WHAT IS NEEDED
Line by line, reproduce exactly the beginning of the listing below, ending with the line that contains "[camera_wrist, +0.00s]" and adding nothing.

--- Start ---

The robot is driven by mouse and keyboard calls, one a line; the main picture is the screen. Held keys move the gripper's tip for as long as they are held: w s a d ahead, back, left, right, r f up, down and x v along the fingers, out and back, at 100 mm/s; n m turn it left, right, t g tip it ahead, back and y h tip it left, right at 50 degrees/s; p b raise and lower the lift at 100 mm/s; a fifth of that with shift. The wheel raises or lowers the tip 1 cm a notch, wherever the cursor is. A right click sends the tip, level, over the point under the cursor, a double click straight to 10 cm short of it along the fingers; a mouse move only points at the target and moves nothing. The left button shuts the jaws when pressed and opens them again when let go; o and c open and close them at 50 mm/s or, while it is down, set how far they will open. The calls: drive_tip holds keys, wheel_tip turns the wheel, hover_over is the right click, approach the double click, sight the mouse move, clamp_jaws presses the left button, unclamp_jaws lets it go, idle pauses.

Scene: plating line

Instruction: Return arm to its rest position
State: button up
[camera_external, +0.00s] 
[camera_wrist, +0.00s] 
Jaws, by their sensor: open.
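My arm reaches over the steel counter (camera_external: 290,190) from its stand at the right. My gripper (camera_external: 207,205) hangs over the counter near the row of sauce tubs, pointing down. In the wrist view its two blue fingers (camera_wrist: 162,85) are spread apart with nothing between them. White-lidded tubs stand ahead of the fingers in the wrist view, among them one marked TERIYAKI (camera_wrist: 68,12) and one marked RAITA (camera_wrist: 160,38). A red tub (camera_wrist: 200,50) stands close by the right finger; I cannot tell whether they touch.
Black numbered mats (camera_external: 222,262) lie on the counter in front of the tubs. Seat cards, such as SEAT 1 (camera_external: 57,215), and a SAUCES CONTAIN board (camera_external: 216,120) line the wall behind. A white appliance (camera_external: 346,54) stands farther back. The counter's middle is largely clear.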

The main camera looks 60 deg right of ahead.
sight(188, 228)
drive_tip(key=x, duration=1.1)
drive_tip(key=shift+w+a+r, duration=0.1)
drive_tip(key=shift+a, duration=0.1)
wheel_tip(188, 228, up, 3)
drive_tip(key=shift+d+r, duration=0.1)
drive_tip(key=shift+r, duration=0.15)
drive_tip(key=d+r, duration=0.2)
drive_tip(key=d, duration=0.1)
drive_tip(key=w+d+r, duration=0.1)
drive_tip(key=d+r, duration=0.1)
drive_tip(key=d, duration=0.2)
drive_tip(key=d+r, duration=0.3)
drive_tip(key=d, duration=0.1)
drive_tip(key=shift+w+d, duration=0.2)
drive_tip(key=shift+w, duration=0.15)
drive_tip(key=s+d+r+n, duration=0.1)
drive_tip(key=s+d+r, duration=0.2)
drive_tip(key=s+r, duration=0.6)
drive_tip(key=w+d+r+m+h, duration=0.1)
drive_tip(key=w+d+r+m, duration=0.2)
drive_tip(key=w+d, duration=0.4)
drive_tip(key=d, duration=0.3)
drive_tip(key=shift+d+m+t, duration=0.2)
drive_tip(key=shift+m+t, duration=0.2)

--- End ---

WRITTEN ANSWER
The robot is driven by mouse and keyboard calls, one a line; the main picture is the screen. Held keys move the gripper's tip for as long as they are held: w s a d ahead, back, left, right, r f up, down and x v along the fingers, out and back, at 100 mm/s; n m turn it left, right, t g tip it ahead, back and y h tip it left, right at 50 degrees/s; p b raise and lower the lift at 100 mm/s; a fifth of that with shift. The wheel raises or lowers the tip 1 cm a notch, wherever the cursor is. A right click sends the tip, level, over the point under the cursor, a double click straight to 10 cm short of it along the fingers; a mouse move only points at the target and moves nothing. The left button shuts the jaws when pressed and opens them again when let go; o and c open and close them at 50 mm/s or, while it is down, set how far they will open. The calls: drive_tip holds keys, wheel_tip turns the wheel, hover_over is the right click, approach the double click, sight the mouse move, clamp_jaws presses the left button, unclamp_jaws lets it go, idle pauses.

Scene: plating line

Instruction: Return arm to its rest position
State: button up
[camera_external, +0.00s] 
[camera_wrist, +0.00s] 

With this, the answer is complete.